*Stated exercise*
Filter the entries that follow, copying every line in which the word "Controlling" appears.

Stored dataset items:
+ + +
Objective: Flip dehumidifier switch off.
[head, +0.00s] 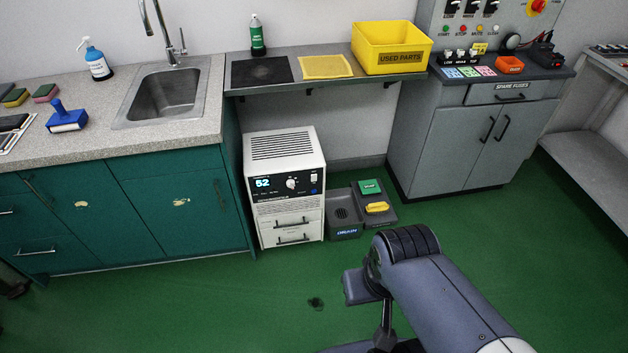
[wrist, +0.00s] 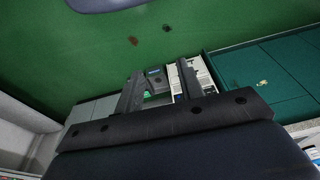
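The white dehumidifier (head: 284,150) stands on the green floor under the grey shelf in the head view. Its black front panel has a lit "52" display, a round knob (head: 291,184) and a small white switch (head: 314,178) at the right with a blue button below it. The switch's position is too small to tell. In the wrist view my gripper (wrist: 160,70) is open, its two dark fingers apart with nothing between them. Part of the dehumidifier (wrist: 204,76) shows, upside down, beyond the right finger. In the head view my arm is in front, well short of the dehumidifier.
A drain box (head: 344,214) and a grey tray with green and yellow items stand right of the dehumidifier. Teal cabinets (head: 140,210) are left, a grey cabinet (head: 465,150) right. A yellow bin (head: 391,47) sits on the shelf.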

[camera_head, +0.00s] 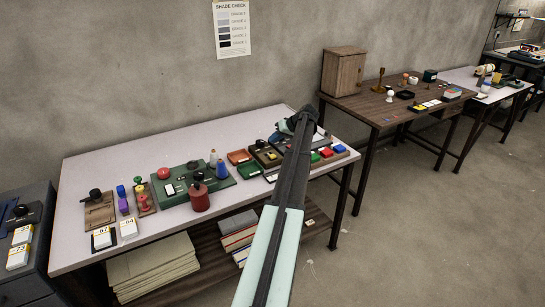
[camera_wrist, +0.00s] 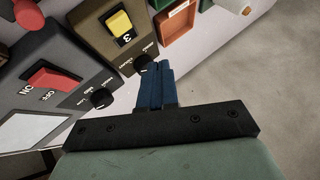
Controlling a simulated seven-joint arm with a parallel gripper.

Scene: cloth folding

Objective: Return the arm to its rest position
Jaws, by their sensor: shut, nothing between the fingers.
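My gripper (camera_wrist: 152,88) shows in the wrist view with its blue fingers together and nothing between them. It is over the edge of a white table (camera_head: 110,165), close to panels with a yellow switch (camera_wrist: 119,23) and a red ON/OFF switch (camera_wrist: 55,80). In the head view my arm reaches up from the bottom across the right part of this table. Its far end is near the table's back right, and the gripper's fingers cannot be made out there. No cloth can be made out in either view.
The table carries a green box (camera_head: 176,190), a dark red canister (camera_head: 199,198), number cards (camera_head: 128,228) and colored blocks (camera_head: 327,152). A wooden table (camera_head: 375,108) with a cabinet (camera_head: 343,72) stands at the right. The floor (camera_head: 430,220) at the right is clear.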

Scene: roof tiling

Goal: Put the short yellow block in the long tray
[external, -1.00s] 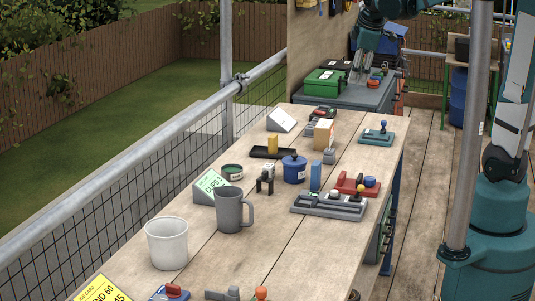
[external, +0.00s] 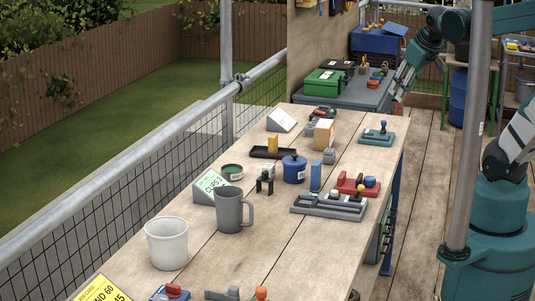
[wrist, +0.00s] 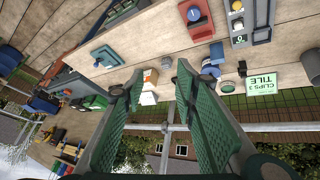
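A short yellow block (external: 272,143) stands upright at a low, long black tray (external: 257,153) on the workbench; I cannot tell whether it rests inside or just behind it. A long grey tray (external: 310,209) with several parts in it lies nearer, on the bench's right side; it shows partly at the top of the wrist view (wrist: 238,38). My gripper (external: 398,92) is in the air past the bench's far right corner, well away from block and trays. In the wrist view my gripper (wrist: 158,78) has its fingers spread and nothing between them. The yellow block is not clear there.
A blue pot (external: 294,170), blue upright block (external: 316,176), cardboard-coloured box (external: 323,133) and teal fixture (external: 377,136) stand around the trays. A grey mug (external: 229,212) and white bucket (external: 167,245) are nearer. A scaffold pole (external: 468,130) rises right of the bench.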

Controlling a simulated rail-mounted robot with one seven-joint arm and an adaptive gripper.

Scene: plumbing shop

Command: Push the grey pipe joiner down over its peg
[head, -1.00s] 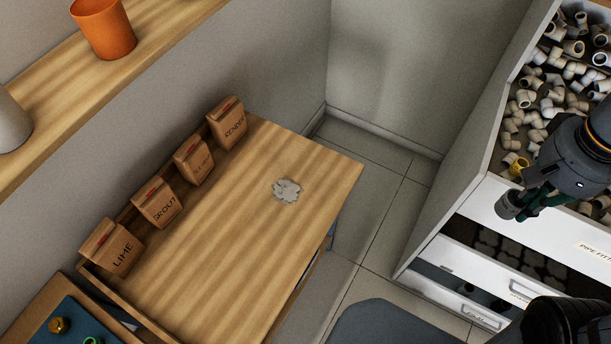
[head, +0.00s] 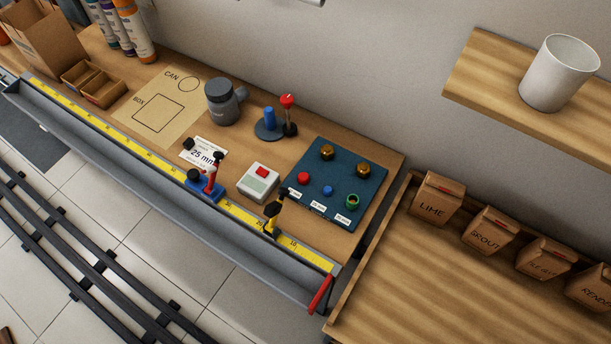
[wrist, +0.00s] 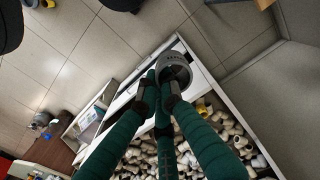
+ + +
*Solution*
Controlling a simulated seven-joint arm with a parallel gripper.
Controlling a simulated rail-mounted robot with one seven-joint arm and an adaptive gripper.

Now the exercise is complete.